Again I am caught out. I like Bly and Kelly, and Dorn. When I was living in
Washington, DC I was very involved with several poetry groups and enjoyed the
scene. NYC turned me off. I met a lot of people who professed that they were
poets, who took themselves too seriously, and were basically very poorly
equipped to either write, read, or present poetry. I got sick of the mess.
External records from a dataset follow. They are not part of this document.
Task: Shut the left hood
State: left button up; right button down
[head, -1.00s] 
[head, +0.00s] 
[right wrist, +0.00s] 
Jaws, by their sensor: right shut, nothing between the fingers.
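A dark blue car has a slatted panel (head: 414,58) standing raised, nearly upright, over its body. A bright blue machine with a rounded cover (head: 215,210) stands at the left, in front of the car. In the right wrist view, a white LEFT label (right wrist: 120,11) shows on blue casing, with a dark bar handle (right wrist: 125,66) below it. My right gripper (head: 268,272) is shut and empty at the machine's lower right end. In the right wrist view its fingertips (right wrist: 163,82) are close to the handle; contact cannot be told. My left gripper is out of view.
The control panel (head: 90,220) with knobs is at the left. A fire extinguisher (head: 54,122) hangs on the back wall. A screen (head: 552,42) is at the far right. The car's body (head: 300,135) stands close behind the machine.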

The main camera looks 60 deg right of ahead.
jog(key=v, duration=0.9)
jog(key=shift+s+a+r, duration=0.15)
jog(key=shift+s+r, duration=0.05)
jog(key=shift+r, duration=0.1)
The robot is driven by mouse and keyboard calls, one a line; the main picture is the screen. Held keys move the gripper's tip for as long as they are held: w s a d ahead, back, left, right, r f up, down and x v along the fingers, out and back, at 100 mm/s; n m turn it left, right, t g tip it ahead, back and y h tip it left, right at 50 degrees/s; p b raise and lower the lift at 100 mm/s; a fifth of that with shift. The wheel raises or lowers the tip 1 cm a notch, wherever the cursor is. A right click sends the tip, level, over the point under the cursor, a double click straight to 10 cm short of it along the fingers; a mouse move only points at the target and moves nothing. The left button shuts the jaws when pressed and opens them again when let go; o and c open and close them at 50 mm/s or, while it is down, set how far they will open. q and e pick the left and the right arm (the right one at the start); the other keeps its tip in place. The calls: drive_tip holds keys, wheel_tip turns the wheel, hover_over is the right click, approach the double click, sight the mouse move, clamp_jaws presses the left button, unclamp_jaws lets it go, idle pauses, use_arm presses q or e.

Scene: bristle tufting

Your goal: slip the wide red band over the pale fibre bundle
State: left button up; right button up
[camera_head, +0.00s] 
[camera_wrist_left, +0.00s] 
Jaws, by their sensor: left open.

For a while I was involved with creation of the Writer's Union, working on the
poetry greivance committee. I got to do some neat things, but for the most
part I felt the scene was a farce. The idea was to boycott small press
publications in order to argue for quality of life issues, recognizing from
the start that you could not argue for money. Writer's groups generally piss
me off with their niggling arguments over who has the mailbox key or their
mundane sexual perversions.

>  First, as with preservation, we need to get poetry back on the psychic map.
Yes, now, for a serious question. How does this dialogue on poetry relate to
historic preservation?

I have some ideas. I would start with the concept of psychic maps as you
suggest above. Is there a rhyme, a sympathetic vibration, between the
topography of both worlds? Is an appreciation of language akin to an
appreciation of the environment? In what ways do we find the environment an
expression of poetry? How do we perceive structure of the built environment
relating to structure of the wilderness; then relating to a poetry of rhyme,
metre and stanza or the emotive expression of chaos or pain. Is the
intellectual labor of poetry akin to the physical labor of fine building
craft? Can the poet engage, go native, in the world of the stonemason and
woodworker and survive?

I'm also hungry. I'm getting out before we exit the butcher shop.